The company said it was "a clear-cut example of an asset grab": "Churchill Mining's experience will for a long time serve as a black mark and a stark warning to investors about the risks that continue to exist in Indonesia."
The case was raised by Cameron in talks with President Susilo Bambang Yudhoyono, who has made reform a keynote of his second term in office and who will be the guest of the Queen on a state visit this year.
Corruption scandals have beset the president's party but the former general enjoys a high reputation among Indonesians, although even his political allies say he is indecisive. The government recently backed down on reforms to the country's expensive fuel subsidies after riots and demonstrations.
Companies complain that democracy has not eliminated corruption in Indonesia, merely multiplied the actors as local officials demand a slice of the action.
For investors, the good news is that democratic politics have produced moderate coalitions, isolated Islamic extremists and weathered terrorist attacks.
The bad news is that while businesses are calling for strong leadership, none of the candidates for the 2014 election looks able to deliver it.
All agree that Indonesia desperately needs to invest in infrastructure to replace worn-out roads, ports and airports, to build railways and make its cities more livable.
"If the government succeeds in implementing the infrastructure projects, then in 2020 we are going to be growing by 10 per cent or 11 per cent a year," said Achmad Reza Widjaja, chief economist at PT Bumi Resources, a Bakrie group company.

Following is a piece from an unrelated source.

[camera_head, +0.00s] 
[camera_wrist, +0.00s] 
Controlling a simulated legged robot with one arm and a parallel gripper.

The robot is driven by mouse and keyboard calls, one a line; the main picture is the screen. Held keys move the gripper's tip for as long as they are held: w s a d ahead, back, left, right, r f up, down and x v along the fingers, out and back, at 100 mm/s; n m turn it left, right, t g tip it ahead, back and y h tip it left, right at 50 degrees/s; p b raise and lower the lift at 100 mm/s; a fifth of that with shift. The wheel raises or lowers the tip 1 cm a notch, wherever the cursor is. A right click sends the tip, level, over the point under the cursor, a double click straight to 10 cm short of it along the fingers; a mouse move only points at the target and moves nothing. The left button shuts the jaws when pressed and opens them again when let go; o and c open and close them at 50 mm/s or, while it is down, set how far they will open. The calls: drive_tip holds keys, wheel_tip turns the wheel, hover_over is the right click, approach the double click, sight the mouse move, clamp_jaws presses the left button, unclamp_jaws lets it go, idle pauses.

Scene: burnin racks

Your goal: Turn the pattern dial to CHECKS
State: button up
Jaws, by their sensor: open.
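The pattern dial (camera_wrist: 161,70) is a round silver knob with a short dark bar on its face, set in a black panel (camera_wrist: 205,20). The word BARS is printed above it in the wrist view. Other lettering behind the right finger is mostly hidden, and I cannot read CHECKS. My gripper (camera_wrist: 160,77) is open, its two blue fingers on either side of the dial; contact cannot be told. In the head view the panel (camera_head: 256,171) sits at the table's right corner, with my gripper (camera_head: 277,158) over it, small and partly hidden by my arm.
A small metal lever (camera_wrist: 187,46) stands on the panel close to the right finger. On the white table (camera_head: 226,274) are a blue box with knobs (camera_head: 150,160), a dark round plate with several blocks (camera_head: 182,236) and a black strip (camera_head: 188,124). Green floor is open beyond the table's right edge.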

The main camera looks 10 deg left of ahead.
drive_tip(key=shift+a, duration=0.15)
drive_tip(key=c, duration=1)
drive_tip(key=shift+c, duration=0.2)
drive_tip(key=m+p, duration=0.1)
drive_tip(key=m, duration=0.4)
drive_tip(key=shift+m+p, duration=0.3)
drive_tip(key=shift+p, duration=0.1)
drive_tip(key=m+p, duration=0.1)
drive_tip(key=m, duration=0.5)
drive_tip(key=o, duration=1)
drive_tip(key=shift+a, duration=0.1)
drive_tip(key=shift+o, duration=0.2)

"The big problem now is the logistics and distribution in a big archipelago country like this," he said, referring to Indonesia's 13,000 islands scattered along the equator.
The key to success, say longtime business people like Arnold, is to get into sectors such as finance, retail and services and to stay away from anything, like resources, which is prey to local rent-seekers.
Kosmian Pudjiadi, a property developer, declared: "I am optimistic. In Indonesia, you can't use standard economic theory. The biggest demand is in the middle income sector. In our last development, only 5 per cent of the buyers had mortgages."